Hello,
I am trying to optimize my infrastructures datamodels. I am following this guide from Lantern:
Optimizing data model acceleration for better performance
Backfill Range
By default it was set to be "Match Summary Range" (7 Days) with a scheduled cron to run every 15mins.
From what I understand this can be changed/optimized, as there is no need on every run to backfill 7 days of data.
With this in mind, I changed the values as below:
Accelerate: Yes
Summary Range: 7 Days
Backfill Range: -1200sec
Max Summarization Search Time: Custom --> 1200 (sec)
Maximum Concurrent Summarization Searches: 4
Poll Buckets For Data to Summarize: No
Summarization Period: 14-59/25 * * * *
Automatic Rebuilds: Yes
From that time after, my ESCU rules stopped triggering and searches were veeery slow.
What maybe the root cause?
Automatic Rebuild: Yes ?
Did this setting automatically rebuild the datamodel and kept a backfill of only 1200sec (30mins), thus rules did not trigger effectively?
Any tips for optimizing my datamodels along with this guide?
Thank you in advance.
Christos
As I understand it (but don't get my word for it, might want to double-check it with docs or testing), summary range tells Splunk for how long the accelerated summaries are to be retained (unless they roll out to frozen with the buckets - it can happen if you have short retention period or low space limits!) and backfill range tells it for how long is the summary to be (re)built at each summary-building search run.
So when you enable DAS with summary range of 28 days and backfil of just one day, unless you manually build more summaries "backward" (which I have never done manually), initially your DAS would cover only one day of historic data. With subsequent updates you'd have more and more data as the more current data would be summarized into DAS but Splunk would not create the summaries beyond the initial "one day back" threshold unless you triggered it manually.

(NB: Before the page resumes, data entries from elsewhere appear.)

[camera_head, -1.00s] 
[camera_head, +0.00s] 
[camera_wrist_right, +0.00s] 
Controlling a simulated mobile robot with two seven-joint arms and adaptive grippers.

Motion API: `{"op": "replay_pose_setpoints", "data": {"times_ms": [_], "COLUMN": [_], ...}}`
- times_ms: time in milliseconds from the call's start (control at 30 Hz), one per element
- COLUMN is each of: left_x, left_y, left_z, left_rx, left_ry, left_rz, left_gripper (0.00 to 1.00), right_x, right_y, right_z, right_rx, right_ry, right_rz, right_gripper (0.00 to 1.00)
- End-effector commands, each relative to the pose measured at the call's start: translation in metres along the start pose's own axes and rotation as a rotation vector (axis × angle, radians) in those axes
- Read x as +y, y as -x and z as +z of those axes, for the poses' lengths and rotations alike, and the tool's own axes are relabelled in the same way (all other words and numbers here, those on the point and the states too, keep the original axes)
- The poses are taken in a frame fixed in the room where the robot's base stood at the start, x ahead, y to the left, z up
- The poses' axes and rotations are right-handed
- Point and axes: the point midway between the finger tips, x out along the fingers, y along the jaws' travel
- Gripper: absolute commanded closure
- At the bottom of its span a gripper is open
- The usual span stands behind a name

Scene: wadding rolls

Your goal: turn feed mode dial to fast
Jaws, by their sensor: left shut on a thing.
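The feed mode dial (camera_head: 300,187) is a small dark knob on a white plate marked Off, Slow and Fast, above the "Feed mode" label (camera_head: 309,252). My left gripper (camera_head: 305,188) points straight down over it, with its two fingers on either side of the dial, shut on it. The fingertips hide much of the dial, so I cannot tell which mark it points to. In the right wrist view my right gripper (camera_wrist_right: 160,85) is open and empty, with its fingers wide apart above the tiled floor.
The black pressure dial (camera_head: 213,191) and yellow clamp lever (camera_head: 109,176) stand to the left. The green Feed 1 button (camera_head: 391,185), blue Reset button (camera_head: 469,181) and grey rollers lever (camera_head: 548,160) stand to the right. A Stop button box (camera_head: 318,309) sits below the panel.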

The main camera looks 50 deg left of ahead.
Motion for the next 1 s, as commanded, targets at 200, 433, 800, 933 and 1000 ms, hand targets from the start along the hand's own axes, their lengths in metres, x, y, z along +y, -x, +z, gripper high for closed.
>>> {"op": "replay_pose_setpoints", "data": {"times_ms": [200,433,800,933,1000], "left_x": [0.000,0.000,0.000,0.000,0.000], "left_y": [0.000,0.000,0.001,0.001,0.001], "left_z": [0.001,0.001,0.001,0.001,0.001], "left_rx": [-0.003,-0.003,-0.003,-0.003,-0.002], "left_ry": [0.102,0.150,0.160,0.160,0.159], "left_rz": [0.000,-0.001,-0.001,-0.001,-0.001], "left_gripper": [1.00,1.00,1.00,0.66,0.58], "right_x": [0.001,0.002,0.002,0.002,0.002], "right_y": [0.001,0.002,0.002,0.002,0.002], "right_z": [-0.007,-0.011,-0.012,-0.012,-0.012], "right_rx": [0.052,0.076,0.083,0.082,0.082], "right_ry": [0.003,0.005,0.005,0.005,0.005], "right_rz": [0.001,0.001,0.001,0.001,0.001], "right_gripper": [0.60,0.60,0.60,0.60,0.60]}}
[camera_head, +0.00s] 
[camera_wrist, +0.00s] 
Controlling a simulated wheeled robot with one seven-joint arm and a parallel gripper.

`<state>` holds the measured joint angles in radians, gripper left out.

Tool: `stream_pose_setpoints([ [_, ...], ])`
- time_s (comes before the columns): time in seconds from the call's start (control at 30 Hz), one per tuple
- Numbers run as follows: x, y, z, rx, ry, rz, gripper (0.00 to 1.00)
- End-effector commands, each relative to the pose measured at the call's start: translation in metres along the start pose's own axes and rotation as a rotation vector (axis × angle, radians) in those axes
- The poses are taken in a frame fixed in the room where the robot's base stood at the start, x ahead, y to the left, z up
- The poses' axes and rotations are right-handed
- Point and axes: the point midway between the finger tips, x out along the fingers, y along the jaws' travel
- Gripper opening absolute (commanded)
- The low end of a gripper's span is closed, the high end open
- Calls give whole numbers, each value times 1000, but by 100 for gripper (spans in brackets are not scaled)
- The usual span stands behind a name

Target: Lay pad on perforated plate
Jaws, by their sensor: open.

After 27 days you'd have your full 28 days of DAS filled.
Hello @PickleRick.,
thanks for your reply. Yes I understand that and it seems logical.
My question is:
In an already built datamodel of a summary range of 1 week, if I change the backfill range to let's say 30mins, on the next re-run it will start pulling data only from last 30mins, is that correct?
If yes, then if "Automatic Rebuild" is enabled, will this trigger a rebuilt of my DM?
This apparently happened (DM was rebuilt) and I am trying to understand what was the root cause as this affected ESCU triggering.
Hope my explation is clear enough!
Thanks a lot.
Christos
Again - that's only my educated guess but if you had a datamodel with acceleration set to range=1d, backfill=1d and someone changed the backfill to 30m subsequent searches would refresh only the last 30 minutes - previous data would simply roll with the buckets as it aged.
But if at this point someone requested that Splunk rebuilds the summaries, it would build only the last 30 minutes worth of acceleration.
So of course if you have detections based on datamodel tstats searches with summariesonly=t you won't get any results past the immediate backfill range until it will have propagated "backward" with time.